微型化低頻天線的演進過程，往往有尺寸限制且伴隨著品質因子、頻寬的問題，研究者們除改變傳統電小天線的形狀，達到整體電流長度不變又能縮小體積的效果外，逐漸發展的機械式天線也成為近年鑽研的項目，其原理是透過應力致動壓電或壓磁材料，產生電磁輻射效果，但傳統壓電機械式天線的缺點是機械波與電磁波耦合量較低。
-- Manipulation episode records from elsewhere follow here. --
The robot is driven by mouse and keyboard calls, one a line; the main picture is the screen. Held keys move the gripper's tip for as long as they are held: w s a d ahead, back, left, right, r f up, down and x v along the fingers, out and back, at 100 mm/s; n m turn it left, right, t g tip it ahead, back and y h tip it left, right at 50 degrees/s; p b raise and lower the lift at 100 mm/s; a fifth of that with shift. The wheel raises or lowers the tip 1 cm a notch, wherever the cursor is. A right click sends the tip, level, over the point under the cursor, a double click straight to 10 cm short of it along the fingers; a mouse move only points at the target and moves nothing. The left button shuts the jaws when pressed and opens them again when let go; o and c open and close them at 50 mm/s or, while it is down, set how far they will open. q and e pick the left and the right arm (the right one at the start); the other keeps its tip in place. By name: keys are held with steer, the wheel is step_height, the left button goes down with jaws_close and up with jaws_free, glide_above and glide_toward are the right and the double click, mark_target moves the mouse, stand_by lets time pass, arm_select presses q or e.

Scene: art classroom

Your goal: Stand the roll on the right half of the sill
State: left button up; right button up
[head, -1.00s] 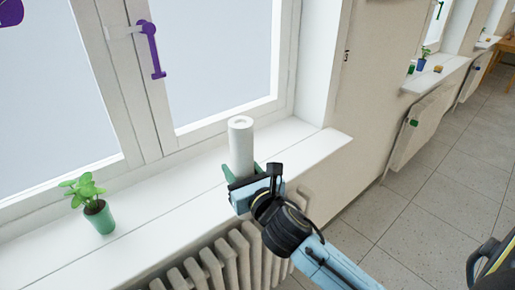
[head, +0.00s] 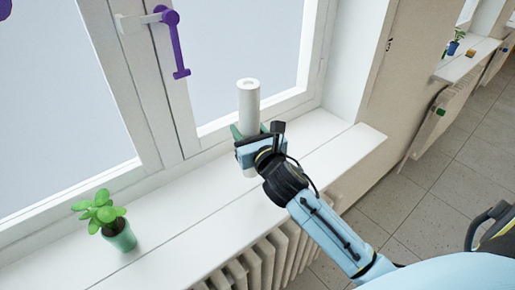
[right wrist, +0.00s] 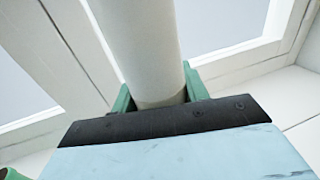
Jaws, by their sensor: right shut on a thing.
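The white roll (head: 249,98) is upright in the head view, over the right half of the white sill (head: 325,150). My right gripper (head: 250,134) is shut around its lower part, and a short piece of the roll shows below the jaws. I cannot tell whether its bottom touches the sill. In the right wrist view the roll (right wrist: 138,45) rises between the green fingers (right wrist: 160,92); its lower end is hidden behind the gripper body. My left gripper is not in view.
A green potted plant (head: 118,236) stands on the left part of the sill. A window with a purple handle (head: 177,45) is behind the sill. A radiator (head: 265,262) is below its front edge. The sill right of the roll is clear.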

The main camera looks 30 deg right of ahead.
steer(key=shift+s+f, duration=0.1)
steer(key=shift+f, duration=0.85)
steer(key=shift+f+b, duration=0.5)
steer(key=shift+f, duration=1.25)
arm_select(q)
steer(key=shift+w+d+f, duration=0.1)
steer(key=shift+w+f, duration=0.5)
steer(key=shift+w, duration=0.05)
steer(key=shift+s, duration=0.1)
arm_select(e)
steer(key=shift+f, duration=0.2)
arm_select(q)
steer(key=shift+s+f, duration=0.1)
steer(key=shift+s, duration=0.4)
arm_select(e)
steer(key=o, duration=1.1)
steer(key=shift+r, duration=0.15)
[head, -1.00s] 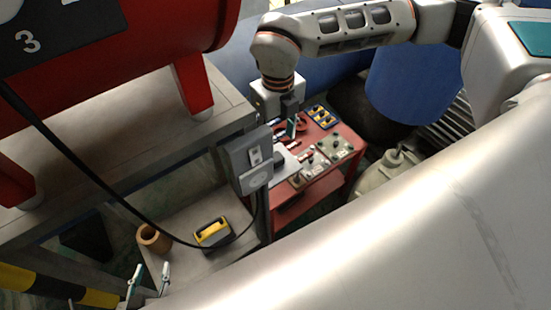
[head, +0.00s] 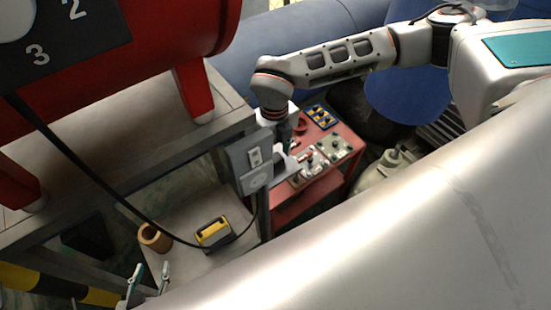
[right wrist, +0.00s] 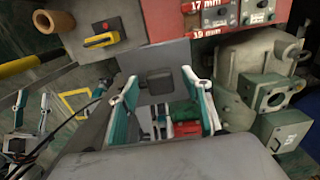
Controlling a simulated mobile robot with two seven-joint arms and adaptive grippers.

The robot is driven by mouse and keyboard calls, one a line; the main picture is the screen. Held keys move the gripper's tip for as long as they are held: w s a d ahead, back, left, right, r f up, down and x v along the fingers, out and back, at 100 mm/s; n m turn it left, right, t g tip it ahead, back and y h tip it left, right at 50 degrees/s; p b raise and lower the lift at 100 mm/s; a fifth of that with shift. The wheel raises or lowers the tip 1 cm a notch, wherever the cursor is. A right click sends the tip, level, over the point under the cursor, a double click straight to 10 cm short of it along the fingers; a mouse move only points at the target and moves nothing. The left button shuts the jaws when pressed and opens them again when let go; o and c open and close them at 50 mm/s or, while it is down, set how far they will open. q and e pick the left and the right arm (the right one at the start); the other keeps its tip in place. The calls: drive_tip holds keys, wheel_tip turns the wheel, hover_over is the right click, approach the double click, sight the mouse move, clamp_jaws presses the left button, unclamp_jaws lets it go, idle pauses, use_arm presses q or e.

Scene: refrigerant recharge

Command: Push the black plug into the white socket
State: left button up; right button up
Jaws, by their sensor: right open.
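The grey socket panel (head: 250,160) stands at the shelf's corner post in the head view, with a white socket (head: 255,156) and a paler plate with a round face below it. A black cable (head: 110,190) sags across to this panel; I cannot make out the black plug for certain. My right gripper (head: 287,145) is just behind the panel, partly hidden by it. In the right wrist view its teal fingers (right wrist: 160,88) are apart, with a grey plate and a dark rounded block (right wrist: 158,83) beyond and between them. My left gripper (head: 150,272) is low at the left, fingers apart.
A yellow and black device (head: 214,233) and a brown ring (head: 154,238) rest on the lower shelf (head: 185,215). A red tank (head: 160,40) fills the upper left. A large pale pipe crosses the front.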

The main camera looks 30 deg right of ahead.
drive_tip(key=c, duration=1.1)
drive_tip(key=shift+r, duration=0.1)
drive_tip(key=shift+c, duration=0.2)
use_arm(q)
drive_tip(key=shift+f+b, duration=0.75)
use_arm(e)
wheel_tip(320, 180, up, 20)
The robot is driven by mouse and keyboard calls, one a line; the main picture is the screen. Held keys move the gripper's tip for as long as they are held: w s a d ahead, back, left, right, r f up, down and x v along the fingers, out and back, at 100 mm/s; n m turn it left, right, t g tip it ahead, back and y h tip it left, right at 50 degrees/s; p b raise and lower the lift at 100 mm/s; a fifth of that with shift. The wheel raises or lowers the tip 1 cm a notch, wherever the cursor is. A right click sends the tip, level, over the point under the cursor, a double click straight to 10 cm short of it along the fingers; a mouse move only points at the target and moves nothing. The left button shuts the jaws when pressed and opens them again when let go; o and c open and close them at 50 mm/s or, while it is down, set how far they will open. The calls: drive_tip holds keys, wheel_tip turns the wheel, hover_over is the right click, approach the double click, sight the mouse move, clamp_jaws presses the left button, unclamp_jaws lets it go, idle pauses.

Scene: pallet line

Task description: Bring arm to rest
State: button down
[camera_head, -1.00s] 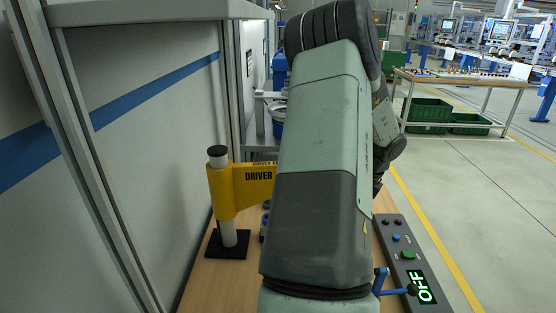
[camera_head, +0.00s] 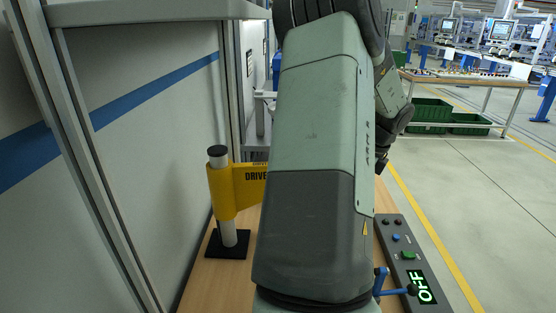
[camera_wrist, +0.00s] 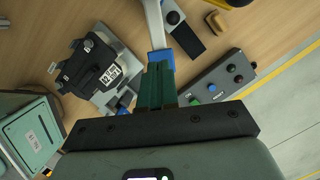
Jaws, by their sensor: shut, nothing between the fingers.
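My arm fills the middle of the head view, and my gripper's fingertips cannot be made out there. In the wrist view my gripper (camera_wrist: 157,80) shows as two green fingers pressed together, shut and empty, above a wooden bench top (camera_wrist: 40,28). A pale bar with a blue end (camera_wrist: 158,30) lies in line with the fingertips in that view; I cannot tell the gap between them.
A control box (camera_head: 408,258) with a lever and a lit "OFF" display stands at the bench's right edge. A yellow "DRIVER" sign (camera_head: 222,190) on a post stands left. A black device (camera_wrist: 95,68) sits on the bench. Green crates (camera_head: 430,110) stand farther off.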

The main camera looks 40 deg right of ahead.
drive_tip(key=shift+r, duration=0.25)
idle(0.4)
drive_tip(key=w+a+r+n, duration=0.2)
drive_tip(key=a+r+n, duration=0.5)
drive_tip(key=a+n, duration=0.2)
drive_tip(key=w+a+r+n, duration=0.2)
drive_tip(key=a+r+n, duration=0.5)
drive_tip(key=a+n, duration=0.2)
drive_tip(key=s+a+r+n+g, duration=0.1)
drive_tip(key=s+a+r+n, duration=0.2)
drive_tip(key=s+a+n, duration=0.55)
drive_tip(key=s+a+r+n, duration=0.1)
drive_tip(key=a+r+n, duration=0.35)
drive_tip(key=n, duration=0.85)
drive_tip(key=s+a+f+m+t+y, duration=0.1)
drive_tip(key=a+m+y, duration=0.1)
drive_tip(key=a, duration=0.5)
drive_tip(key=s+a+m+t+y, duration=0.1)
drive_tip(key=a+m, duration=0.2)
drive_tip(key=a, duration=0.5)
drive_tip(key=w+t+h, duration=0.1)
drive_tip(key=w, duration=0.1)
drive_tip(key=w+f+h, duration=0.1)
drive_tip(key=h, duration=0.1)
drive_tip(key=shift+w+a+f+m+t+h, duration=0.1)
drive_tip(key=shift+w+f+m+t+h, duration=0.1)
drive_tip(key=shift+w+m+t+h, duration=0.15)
近年來發展成熟的壓電超晶格成為微型化天線的方式，經由結構中週期性的調變，有著禁帶與通帶的特性，內部則有機械波波傳的聲子晶體、電磁波波傳的光子晶體，以及兩者耦合而成的極子，而本研究使用鈮酸鋰做為壓電超晶格天線的材料，經微機電製程使晶體結構產生週期性的正反兩種極化方向，透過機械波與電磁波的耦合性質激發出特定頻率的電磁波。 由於壓電超晶格的共振頻取於週期寬度，本論文將工作頻率設定在80 MHz，並探討改變鈮酸鋰晶片之厚度對其電磁輻射的影響，選用500 µm及1000 µm兩種不同厚度的晶片進行製作，極化方式採用高壓電極化法，極化時饋入電壓與材料的厚度成正比，為解決極化過程所發生的金屬電極造成之電場集中與縱向極化深度不足等問題，進行光罩改良等製程相關研究，接著使用膜厚儀、光學顯微鏡以及電子顯微鏡進行表面與剖面檢測，確認極化深度與範圍，確立晶片極化的完成度。 基於壓電超晶格的機械波與電磁波的耦合效應，針對設定頻率附近的頻段進行遠場量測，比較之週期極化鈮酸鋰晶片尺度包含3吋晶片以及經切割後的12 mm × 10 mm微型晶片，量測方式以網路分析儀的S11、S21以及頻譜分析儀在80 MHz的輻射效率為主，結果顯示厚度為1000 µm之鈮酸鋰晶片表面積與厚度為500 µm的相同，但在80MHz附近有著較高的電磁輻射接收能力，除驗證壓電超晶格可以有效率的耦合內部機械能與電磁能以及發射和接收電磁輻射的能力，也因厚度變為兩倍，其電磁輻射接收能力有約2.5倍的增幅，有助於改善微型化天線效率不足的問題。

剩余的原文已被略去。